Stored entries
⟨
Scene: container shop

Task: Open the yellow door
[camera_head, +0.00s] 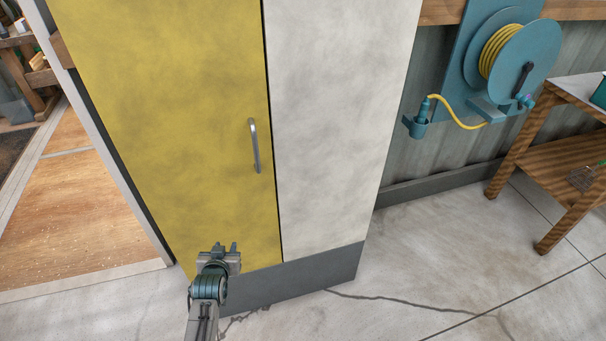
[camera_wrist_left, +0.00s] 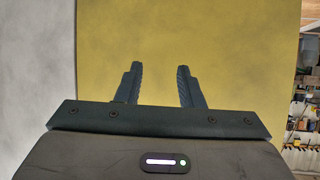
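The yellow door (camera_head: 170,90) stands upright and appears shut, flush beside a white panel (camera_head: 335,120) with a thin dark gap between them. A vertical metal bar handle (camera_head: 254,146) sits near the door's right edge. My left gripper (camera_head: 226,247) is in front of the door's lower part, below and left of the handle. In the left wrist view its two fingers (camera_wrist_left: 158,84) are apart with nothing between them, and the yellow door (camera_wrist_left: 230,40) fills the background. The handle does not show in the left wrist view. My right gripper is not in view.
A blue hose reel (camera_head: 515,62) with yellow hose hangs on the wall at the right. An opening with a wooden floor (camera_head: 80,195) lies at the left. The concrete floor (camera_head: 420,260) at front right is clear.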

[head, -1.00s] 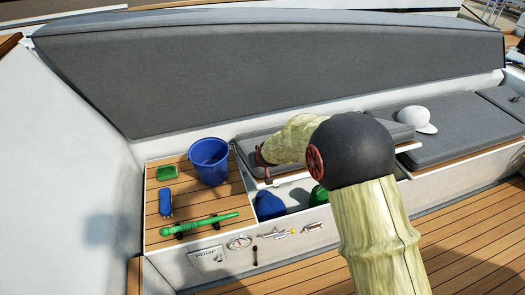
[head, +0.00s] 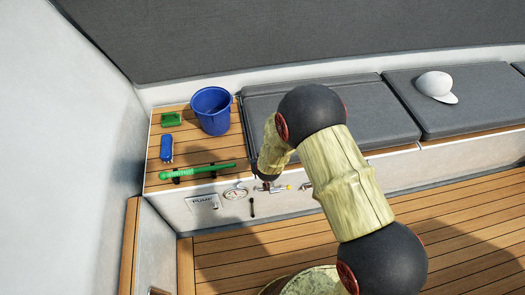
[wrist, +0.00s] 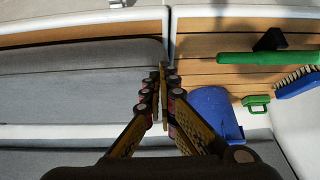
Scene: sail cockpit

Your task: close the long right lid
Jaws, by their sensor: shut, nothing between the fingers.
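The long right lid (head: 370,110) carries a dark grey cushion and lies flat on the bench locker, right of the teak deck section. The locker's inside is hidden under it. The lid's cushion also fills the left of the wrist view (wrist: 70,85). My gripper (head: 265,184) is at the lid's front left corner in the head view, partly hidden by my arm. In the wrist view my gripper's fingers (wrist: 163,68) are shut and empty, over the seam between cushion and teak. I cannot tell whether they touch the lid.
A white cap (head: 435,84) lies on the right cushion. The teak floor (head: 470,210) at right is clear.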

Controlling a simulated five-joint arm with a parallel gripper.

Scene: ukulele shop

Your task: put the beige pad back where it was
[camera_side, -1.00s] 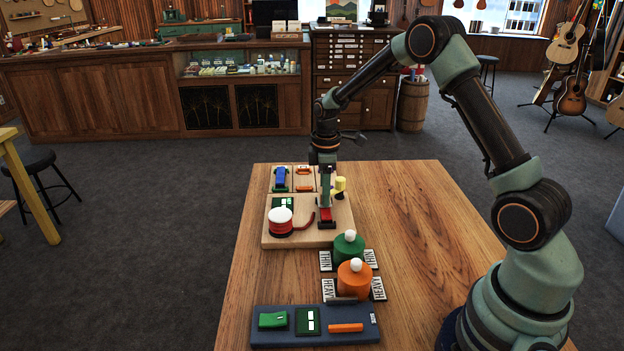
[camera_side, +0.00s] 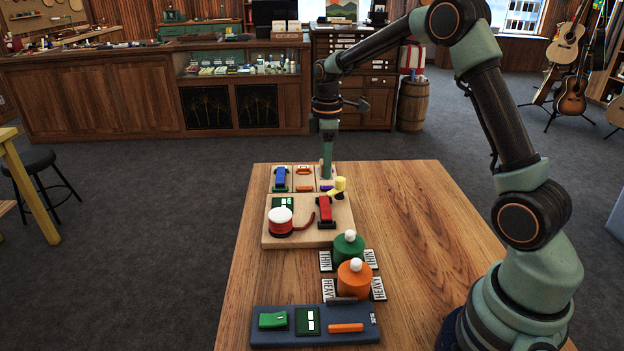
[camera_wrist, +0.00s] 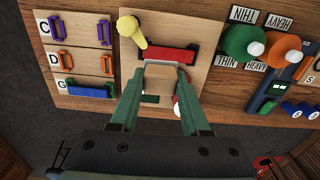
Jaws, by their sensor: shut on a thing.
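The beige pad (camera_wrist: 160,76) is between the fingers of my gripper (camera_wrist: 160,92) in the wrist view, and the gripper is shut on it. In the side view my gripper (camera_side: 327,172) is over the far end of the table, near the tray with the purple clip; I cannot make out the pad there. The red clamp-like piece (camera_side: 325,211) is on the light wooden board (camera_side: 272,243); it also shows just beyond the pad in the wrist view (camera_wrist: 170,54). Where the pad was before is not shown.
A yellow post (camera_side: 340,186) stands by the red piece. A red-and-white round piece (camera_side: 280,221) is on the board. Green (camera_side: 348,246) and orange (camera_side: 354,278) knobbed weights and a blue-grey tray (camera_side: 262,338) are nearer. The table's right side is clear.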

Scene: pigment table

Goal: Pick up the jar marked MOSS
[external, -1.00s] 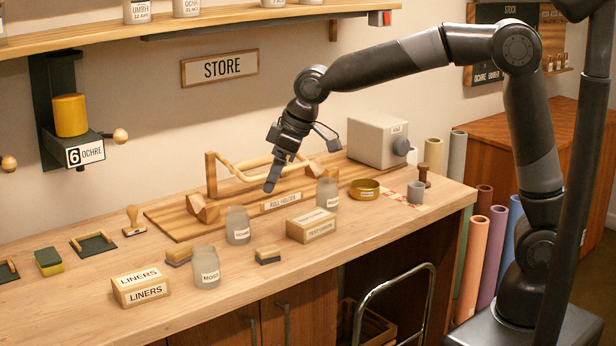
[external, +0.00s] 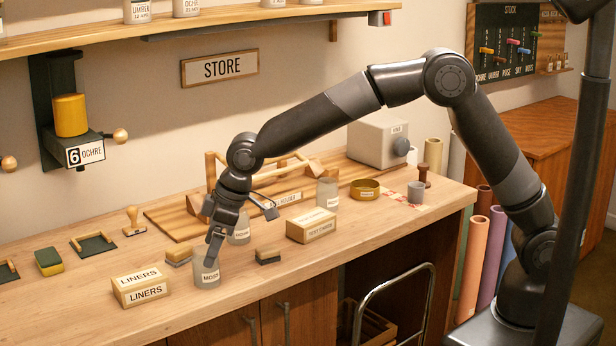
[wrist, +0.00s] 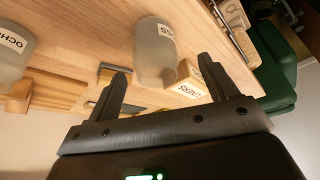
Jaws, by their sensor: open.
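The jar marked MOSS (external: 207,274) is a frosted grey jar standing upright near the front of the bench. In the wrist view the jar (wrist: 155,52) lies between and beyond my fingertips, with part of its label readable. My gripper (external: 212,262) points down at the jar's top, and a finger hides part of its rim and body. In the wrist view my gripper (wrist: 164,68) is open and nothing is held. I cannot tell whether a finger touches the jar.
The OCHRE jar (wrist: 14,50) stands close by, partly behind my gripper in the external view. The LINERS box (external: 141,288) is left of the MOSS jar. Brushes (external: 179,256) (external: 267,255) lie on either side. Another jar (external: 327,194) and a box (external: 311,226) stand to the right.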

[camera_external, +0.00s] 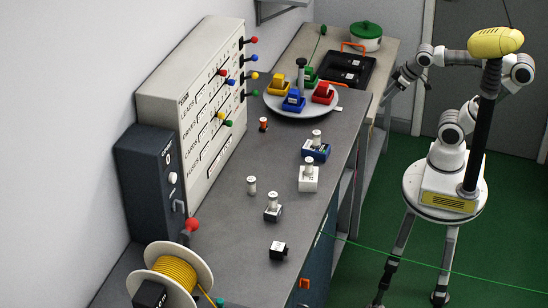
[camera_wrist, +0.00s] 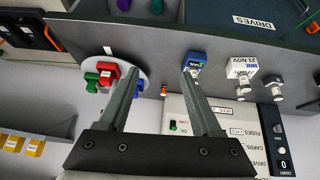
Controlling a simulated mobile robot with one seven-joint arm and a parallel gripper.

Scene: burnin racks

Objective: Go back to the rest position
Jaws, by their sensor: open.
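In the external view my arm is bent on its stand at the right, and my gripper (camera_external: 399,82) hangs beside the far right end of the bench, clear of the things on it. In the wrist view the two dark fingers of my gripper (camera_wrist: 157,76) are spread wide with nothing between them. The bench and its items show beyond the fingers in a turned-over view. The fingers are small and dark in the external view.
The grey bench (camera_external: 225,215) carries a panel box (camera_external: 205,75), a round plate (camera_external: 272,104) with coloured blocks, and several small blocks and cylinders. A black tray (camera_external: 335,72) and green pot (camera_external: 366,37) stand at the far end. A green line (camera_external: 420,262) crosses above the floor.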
⟩
⟨
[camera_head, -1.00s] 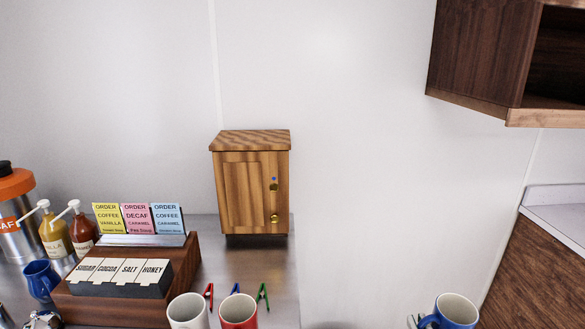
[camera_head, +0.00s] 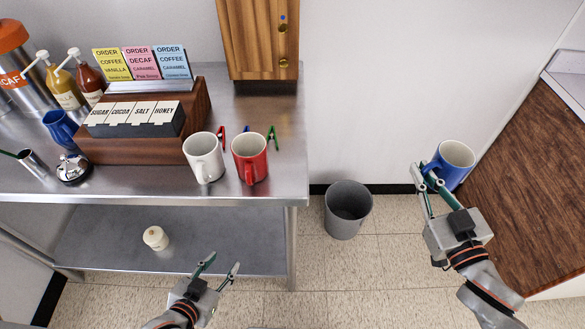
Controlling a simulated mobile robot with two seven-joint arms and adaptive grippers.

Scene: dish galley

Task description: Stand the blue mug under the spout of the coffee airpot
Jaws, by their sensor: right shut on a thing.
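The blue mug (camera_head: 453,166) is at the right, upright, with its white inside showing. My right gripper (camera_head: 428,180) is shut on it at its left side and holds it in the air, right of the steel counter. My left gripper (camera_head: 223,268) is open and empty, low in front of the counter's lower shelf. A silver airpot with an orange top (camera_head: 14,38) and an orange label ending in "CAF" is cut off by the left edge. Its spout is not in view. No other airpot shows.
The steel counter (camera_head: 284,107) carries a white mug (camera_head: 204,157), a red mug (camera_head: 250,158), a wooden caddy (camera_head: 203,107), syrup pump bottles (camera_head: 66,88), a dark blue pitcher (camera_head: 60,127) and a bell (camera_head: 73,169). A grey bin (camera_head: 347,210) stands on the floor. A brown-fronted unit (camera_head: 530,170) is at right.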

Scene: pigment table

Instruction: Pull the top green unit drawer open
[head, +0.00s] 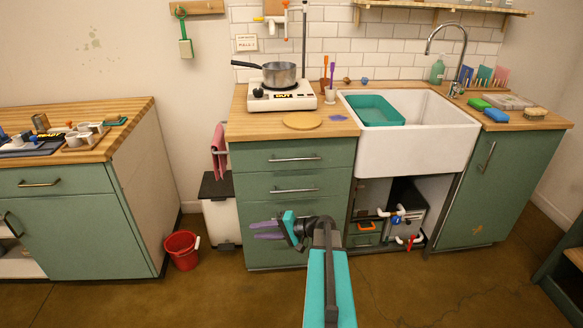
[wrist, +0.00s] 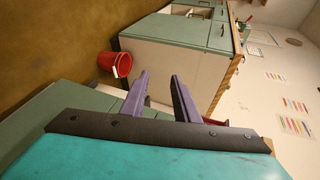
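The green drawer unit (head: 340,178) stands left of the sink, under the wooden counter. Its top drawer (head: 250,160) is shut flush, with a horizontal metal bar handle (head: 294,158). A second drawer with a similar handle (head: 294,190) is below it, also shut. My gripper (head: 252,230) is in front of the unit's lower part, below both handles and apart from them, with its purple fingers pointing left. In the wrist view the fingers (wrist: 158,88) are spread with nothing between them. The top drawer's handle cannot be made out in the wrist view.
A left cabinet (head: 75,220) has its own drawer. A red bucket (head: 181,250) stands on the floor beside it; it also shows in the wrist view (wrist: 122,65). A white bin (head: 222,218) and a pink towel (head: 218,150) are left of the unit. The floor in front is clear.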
⟩
Request: Find each line in the records holding the string "seven" and show it.

Response to this task:
Controlling a simulated mobile robot with one seven-joint arm and a parallel gripper.
Controlling a simulated mobile robot with two seven-joint arms and adaptive grippers.

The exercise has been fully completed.